⟨

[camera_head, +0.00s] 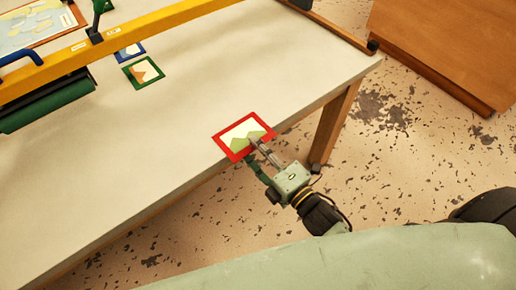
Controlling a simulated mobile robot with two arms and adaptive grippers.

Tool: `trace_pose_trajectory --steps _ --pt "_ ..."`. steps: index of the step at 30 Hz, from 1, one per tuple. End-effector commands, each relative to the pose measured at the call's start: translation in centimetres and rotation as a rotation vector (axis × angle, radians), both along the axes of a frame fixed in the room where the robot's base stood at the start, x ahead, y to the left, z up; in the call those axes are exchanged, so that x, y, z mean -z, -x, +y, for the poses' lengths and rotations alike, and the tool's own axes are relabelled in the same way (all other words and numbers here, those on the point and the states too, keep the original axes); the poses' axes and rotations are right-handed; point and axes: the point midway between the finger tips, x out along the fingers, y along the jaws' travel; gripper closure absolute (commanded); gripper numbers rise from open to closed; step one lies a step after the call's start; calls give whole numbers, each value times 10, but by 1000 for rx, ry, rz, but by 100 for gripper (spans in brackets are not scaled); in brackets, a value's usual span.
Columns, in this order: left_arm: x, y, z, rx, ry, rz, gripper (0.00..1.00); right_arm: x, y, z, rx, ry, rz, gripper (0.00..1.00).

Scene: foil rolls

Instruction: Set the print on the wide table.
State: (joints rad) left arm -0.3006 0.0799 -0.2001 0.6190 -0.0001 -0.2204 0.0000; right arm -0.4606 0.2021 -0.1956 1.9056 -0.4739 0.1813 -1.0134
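A red-framed print (238,129) with green hills on a pale ground is at the front edge of the wide pale table (190,120), its lower right side reaching to or past that edge. My right gripper (250,149) comes from below right to this side of the print. One finger lies over the print's face and the other passes behind its lower border. The fingers look apart, and whether they press on the print cannot be seen. Whether the print rests on the top or is held just above it is unclear. My left gripper is not in view.
A yellow beam (150,22) with a green roller (47,103) crosses the table's left part. A green-framed print (143,72), a blue-framed print (129,52) and a larger framed picture (35,26) lie nearby. A wooden cabinet (450,40) stands at the upper right. The table's middle is clear.

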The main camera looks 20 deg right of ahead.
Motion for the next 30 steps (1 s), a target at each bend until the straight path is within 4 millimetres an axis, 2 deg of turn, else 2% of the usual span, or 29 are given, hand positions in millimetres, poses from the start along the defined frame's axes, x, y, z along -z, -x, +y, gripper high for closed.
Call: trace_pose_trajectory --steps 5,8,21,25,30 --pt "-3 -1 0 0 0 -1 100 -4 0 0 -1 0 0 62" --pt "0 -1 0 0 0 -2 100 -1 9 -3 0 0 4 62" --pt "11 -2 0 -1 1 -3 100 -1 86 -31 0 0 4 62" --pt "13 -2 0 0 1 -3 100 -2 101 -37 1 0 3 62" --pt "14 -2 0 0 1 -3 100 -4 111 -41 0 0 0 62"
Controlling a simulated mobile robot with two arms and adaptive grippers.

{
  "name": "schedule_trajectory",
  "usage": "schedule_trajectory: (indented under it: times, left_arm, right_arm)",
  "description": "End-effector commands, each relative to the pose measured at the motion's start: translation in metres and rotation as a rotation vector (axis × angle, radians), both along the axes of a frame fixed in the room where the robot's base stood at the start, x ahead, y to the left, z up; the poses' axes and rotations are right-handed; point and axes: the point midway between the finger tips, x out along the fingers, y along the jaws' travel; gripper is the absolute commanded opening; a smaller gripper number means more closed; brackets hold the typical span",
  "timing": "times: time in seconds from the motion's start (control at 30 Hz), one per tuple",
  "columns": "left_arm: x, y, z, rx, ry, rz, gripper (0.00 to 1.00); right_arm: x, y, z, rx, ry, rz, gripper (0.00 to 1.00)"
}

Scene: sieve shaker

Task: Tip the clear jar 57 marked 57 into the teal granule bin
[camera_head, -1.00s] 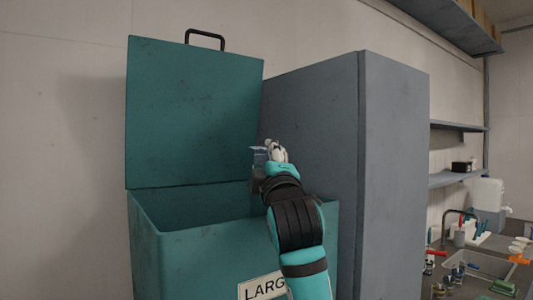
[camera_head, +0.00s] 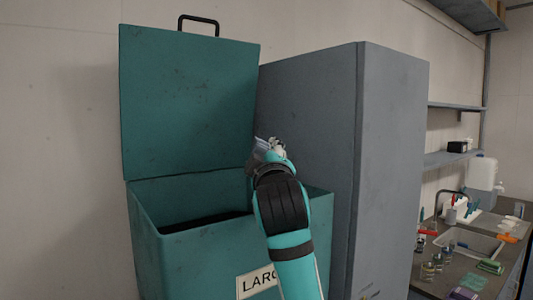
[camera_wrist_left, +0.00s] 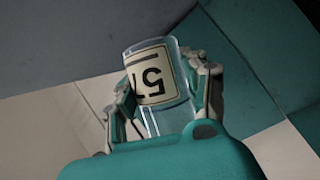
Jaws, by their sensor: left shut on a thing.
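The clear jar 57 (camera_wrist_left: 173,112) shows in the left wrist view, with a cream label reading 57 that appears upside down there. My left gripper (camera_wrist_left: 165,92) is shut on it, one finger on each side. In the head view the jar (camera_head: 262,144) is a small pale shape, partly hidden by my gripper (camera_head: 272,150), and looks tilted. The teal granule bin (camera_head: 200,265) stands open with its lid (camera_head: 190,100) raised at the back. The gripper and jar are over the right part of the bin opening. Whether the jar holds anything is unclear. My right gripper is not in view.
A tall grey cabinet (camera_head: 390,170) stands directly right of the bin. Farther right is a counter with a sink (camera_head: 470,243), small jars (camera_head: 432,262) and a white dispenser (camera_head: 482,173). Shelves (camera_head: 455,158) hang above. A bare wall (camera_head: 60,150) is at the left.

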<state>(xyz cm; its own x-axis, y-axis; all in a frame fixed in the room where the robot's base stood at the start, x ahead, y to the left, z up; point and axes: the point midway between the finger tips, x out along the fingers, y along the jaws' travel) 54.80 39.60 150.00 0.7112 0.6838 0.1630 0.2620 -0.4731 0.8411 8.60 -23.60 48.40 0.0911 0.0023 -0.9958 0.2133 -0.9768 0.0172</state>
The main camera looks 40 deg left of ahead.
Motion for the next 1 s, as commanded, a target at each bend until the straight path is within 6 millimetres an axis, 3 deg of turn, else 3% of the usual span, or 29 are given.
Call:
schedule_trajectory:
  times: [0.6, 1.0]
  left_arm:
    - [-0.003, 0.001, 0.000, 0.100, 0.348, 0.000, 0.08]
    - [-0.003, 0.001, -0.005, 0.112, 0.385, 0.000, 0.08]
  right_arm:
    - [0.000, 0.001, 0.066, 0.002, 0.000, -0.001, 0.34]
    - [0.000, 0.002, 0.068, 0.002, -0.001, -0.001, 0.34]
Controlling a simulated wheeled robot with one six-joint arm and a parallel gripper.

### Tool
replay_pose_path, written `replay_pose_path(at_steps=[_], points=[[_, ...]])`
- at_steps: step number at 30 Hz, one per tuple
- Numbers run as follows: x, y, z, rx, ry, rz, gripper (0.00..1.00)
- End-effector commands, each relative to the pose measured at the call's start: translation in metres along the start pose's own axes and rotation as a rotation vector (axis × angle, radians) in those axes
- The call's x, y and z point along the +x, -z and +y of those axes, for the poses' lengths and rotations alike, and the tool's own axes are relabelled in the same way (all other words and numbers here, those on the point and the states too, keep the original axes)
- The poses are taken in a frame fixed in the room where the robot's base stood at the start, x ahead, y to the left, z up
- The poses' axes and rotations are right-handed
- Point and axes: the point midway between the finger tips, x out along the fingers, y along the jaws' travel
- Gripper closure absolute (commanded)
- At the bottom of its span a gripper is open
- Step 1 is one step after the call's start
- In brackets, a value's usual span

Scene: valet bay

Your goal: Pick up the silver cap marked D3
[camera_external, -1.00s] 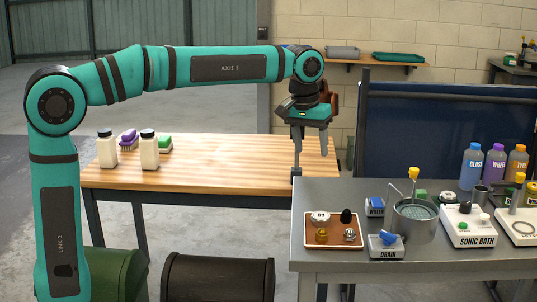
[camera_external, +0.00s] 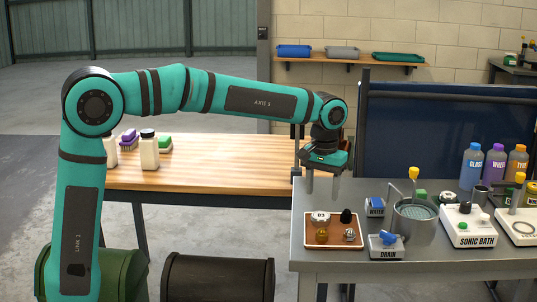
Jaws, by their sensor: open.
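The silver cap marked D3 (camera_external: 320,217) sits on the brown tray (camera_external: 313,242) at the left of the grey metal bench, with its label facing up. A gold piece (camera_external: 322,235), a black rounded piece (camera_external: 346,216) and a small silver piece (camera_external: 349,235) share the tray. My gripper (camera_external: 322,191) points down above the back of the tray, with its fingers apart and nothing between them. Its fingertips look higher than the cap and apart from it; the exact gap is hard to tell.
Right of the tray stand a DRAIN box (camera_external: 384,247), a blue-labelled box (camera_external: 375,207) and a metal pot (camera_external: 413,228) with a yellow-topped tap (camera_external: 413,173). The SONIC BATH (camera_external: 469,226) and several bottles (camera_external: 497,166) are further right. The wooden table (camera_external: 230,160) is mostly clear.

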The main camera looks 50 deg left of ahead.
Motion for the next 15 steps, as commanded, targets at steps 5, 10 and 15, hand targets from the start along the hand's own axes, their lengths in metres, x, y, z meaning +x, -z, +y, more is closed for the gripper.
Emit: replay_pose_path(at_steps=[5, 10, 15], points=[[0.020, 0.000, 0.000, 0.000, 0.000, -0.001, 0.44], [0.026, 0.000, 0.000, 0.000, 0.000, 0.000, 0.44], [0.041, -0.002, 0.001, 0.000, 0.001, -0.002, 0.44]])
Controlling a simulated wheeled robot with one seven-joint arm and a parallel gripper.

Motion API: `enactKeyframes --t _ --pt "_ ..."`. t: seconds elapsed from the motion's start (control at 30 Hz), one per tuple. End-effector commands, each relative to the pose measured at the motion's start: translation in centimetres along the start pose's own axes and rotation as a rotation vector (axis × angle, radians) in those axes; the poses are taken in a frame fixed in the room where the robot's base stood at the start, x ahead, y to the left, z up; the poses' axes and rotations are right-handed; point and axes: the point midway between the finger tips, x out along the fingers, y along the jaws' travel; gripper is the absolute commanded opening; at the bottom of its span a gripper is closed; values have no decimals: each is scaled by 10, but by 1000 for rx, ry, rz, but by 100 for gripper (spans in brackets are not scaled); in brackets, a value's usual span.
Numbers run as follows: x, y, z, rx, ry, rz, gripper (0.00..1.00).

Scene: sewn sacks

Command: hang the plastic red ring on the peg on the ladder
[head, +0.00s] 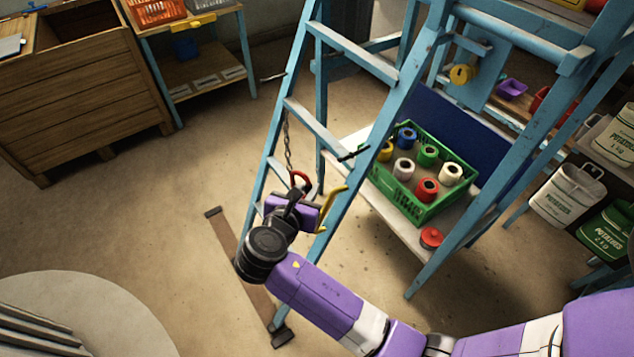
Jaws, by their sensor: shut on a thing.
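The red ring (300,178) shows as a small red arc at the tip of my gripper (296,191), which is shut on it. Its lower part is hidden by the gripper. The blue ladder (343,55) stands just behind, and the gripper is in front of its lower rungs. A dark peg (352,154) sticks out at the right end of a middle rung, up and right of the ring and apart from it. Another dark peg (273,77) sticks out from the ladder's left rail, higher up.
A chain (287,145) hangs from the ladder above the ring. A green crate (420,203) of spools stands on a shelf behind. Open floor (120,225) lies to the left.

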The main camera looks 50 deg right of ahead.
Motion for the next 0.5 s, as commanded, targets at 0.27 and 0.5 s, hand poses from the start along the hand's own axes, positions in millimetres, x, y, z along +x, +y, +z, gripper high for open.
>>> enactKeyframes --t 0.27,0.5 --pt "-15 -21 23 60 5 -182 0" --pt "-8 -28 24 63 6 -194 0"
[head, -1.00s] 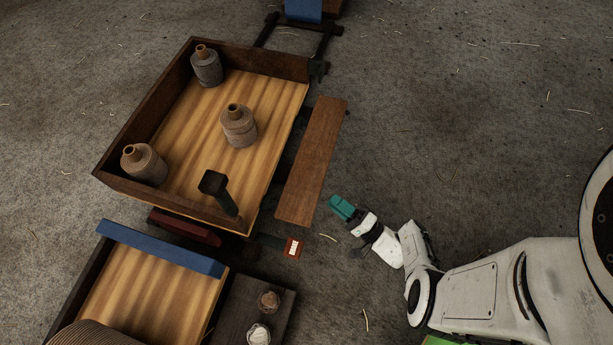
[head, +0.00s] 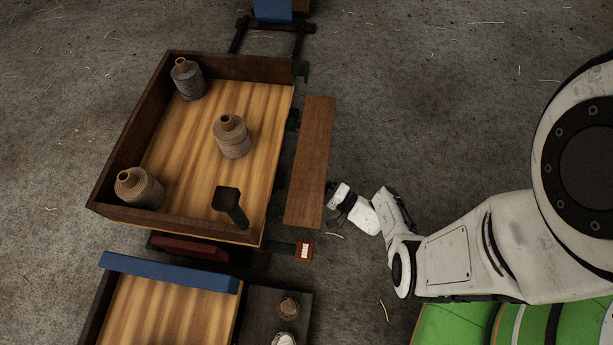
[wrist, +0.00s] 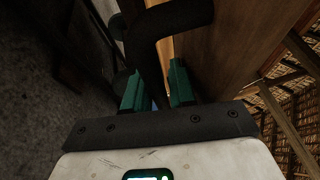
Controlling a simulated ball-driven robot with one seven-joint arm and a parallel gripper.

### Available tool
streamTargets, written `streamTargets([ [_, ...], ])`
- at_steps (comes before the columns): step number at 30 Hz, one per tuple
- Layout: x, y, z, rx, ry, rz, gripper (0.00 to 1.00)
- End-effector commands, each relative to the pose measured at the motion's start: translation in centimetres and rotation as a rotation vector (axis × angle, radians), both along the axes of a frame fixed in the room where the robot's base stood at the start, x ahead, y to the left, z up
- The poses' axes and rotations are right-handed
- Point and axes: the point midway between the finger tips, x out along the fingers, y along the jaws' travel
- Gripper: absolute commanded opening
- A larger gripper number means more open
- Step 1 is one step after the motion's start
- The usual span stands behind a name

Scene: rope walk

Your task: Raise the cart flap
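The cart flap (head: 310,160) is a dark brown board hanging lowered along the right side of the wooden cart (head: 205,150). My gripper (wrist: 157,88) has its two teal fingers apart in the wrist view. A black curved handle (wrist: 172,22) stands right ahead of them, and part of it appears to lie between the fingers; I cannot tell whether they touch it. The flap's wood (wrist: 225,45) fills the upper right of that view. In the head view my white wrist is beside the flap's lower right edge, and the fingertips are hidden by the flap.
A second cart with a blue bar (head: 170,272) is nearer.

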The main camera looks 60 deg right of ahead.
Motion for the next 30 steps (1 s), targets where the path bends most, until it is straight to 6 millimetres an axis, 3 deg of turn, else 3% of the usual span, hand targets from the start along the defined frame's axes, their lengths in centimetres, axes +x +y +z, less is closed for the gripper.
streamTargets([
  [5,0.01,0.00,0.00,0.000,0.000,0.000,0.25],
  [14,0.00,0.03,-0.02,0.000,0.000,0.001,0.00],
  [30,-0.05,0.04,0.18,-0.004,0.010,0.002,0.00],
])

⟩

What to do: Give again the lines from the one with "The main camera looks 20 deg right of ahead." to the one with "Motion for the next 30 steps (1 s), a", both lines included, exactly and with no other line.

Full answer:
The main camera looks 20 deg right of ahead.
Motion for the next 30 steps (1 s), a target at each bend until the straight path is within 4 millimetres an axis, 2 deg of turn, else 2% of the usual span, or 29 are given, hand positions in millimetres, poses from the start along the defined frame's axes, x, y, z along -z, -x, +y, gripper high for closed.

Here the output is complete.